What you need to do ::
Below is a listing. Return the lines from the one that contains "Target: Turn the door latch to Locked" to the one that contains "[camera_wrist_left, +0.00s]", both ends included, verbatim and with no pictures.
......
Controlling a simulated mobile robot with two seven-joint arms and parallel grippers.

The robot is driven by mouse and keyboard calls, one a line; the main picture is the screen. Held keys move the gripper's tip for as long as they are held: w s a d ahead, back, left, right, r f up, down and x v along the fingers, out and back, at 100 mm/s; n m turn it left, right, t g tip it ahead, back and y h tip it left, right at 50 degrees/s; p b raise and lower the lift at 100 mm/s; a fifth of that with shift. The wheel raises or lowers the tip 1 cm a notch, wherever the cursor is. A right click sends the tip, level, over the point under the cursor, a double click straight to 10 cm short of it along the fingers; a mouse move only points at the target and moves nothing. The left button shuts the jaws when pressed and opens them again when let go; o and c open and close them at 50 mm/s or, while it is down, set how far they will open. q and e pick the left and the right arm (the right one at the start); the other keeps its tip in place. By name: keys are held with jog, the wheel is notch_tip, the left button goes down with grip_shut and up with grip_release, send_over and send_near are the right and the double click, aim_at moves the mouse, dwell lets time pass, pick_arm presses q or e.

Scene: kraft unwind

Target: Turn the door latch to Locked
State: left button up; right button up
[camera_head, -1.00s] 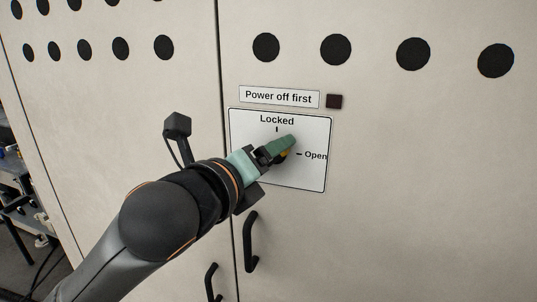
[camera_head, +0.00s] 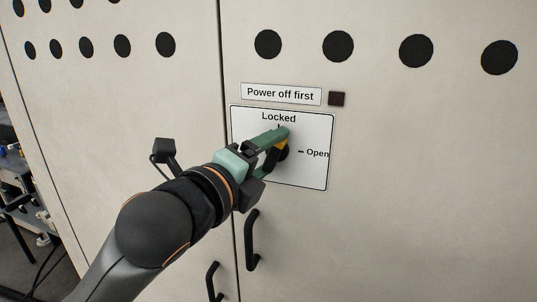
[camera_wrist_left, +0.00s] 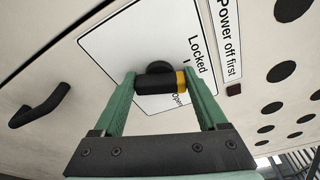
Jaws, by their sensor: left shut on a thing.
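The door latch is a black handle with a yellow end (camera_head: 282,143) on a white label plate (camera_head: 316,172). The plate reads "Locked" at the top and "Open" at the right. My left gripper (camera_head: 279,141) is at the latch, with its green fingers partly hiding it in the head view. In the left wrist view, the fingers are shut on the latch handle (camera_wrist_left: 156,83), one at each end. The yellow end lies by the right finger, near the "Locked" and "Open" words. The exact pointing direction is hard to tell. My right gripper is not in view.
A "Power off first" sign (camera_head: 281,94) and a small dark square (camera_head: 337,99) sit above the plate. Black door handles (camera_head: 252,240) stick out below it. Round black holes (camera_head: 338,46) run along the top. The door face to the right is clear.

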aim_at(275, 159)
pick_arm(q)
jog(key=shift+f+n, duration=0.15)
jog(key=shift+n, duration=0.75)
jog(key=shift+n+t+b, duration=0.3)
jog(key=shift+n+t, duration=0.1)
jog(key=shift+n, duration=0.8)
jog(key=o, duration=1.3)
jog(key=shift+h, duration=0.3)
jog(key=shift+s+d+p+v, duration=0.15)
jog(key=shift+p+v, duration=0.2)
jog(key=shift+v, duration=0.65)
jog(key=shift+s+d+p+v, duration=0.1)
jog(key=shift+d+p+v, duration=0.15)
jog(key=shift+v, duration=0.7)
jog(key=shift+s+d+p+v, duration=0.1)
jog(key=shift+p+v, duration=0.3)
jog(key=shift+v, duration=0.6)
......
Solution for this problem ::
Target: Turn the door latch to Locked
State: left button up; right button up
[camera_head, -1.00s] 
[camera_head, +0.00s] 
[camera_wrist_left, +0.00s] 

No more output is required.